:: Set problem ::
Repeat the line that contains "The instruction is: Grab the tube", the line that contains "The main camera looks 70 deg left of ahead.", and all lines between them, exactly and with no other lines.

:: Records provided ::
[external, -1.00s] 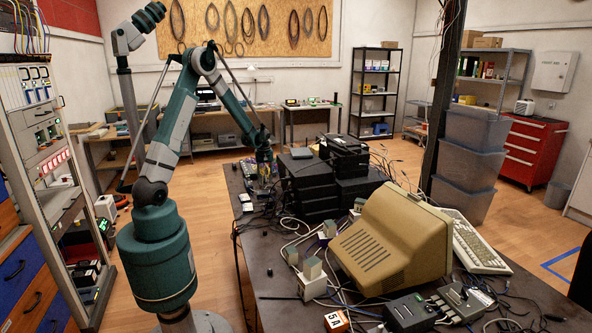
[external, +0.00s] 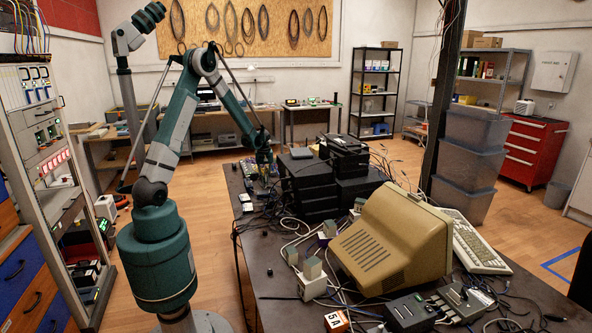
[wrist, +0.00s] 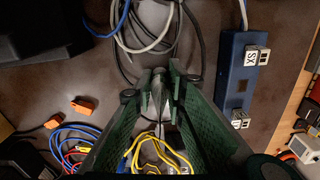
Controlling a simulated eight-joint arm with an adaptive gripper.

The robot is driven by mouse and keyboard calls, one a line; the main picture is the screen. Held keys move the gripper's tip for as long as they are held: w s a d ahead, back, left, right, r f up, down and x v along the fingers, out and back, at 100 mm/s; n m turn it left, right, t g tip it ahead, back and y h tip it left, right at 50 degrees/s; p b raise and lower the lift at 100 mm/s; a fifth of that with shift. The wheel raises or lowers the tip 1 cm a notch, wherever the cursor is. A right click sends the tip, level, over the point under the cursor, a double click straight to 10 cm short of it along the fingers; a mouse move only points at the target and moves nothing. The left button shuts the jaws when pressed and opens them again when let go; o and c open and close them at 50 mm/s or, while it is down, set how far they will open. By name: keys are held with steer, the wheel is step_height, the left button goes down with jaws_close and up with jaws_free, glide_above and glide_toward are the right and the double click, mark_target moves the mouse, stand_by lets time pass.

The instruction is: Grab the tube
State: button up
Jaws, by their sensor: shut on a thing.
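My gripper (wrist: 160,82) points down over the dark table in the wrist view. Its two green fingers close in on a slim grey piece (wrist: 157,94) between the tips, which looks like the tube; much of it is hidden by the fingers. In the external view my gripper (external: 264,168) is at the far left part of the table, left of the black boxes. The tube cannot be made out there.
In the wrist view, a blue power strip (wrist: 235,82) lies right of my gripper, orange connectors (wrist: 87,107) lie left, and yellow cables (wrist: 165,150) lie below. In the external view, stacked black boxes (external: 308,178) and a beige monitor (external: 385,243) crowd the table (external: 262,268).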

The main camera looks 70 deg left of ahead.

* * *

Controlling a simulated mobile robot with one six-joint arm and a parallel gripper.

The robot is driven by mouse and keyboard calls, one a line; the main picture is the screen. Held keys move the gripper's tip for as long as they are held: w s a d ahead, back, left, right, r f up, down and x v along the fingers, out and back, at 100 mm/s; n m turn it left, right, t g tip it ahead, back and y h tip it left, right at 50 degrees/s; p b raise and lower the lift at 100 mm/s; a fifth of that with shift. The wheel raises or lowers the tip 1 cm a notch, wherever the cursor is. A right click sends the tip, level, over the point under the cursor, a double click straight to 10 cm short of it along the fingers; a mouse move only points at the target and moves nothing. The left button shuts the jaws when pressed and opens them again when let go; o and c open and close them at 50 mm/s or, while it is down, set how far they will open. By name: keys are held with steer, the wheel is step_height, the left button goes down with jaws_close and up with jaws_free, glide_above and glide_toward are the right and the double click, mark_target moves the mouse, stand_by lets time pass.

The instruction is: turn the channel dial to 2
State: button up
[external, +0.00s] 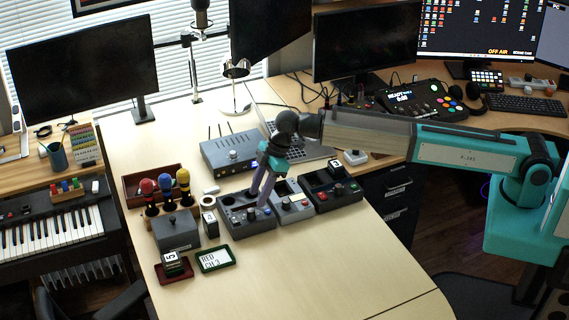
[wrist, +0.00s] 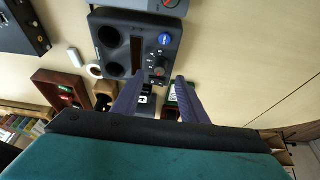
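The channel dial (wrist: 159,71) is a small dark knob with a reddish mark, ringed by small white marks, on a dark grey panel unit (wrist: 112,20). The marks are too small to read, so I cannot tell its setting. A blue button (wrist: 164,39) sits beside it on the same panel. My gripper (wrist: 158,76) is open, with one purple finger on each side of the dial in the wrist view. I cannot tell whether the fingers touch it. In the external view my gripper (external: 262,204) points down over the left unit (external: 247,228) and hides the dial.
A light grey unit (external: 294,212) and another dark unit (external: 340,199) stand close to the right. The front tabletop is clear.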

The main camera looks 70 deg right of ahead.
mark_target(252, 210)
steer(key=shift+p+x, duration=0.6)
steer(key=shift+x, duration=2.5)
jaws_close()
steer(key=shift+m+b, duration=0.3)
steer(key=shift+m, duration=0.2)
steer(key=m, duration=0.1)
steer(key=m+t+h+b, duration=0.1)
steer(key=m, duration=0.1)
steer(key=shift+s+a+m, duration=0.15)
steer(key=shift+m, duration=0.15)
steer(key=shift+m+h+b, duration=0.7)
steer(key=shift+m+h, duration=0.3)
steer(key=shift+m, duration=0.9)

:: Output of the task ::
The instruction is: Grab the tube
State: button up
Jaws, by their sensor: shut on a thing.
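My gripper (wrist: 160,82) points down over the dark table in the wrist view. Its two green fingers close in on a slim grey piece (wrist: 157,94) between the tips, which looks like the tube; much of it is hidden by the fingers. In the external view my gripper (external: 264,168) is at the far left part of the table, left of the black boxes. The tube cannot be made out there.
In the wrist view, a blue power strip (wrist: 235,82) lies right of my gripper, orange connectors (wrist: 87,107) lie left, and yellow cables (wrist: 165,150) lie below. In the external view, stacked black boxes (external: 308,178) and a beige monitor (external: 385,243) crowd the table (external: 262,268).

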The main camera looks 70 deg left of ahead.

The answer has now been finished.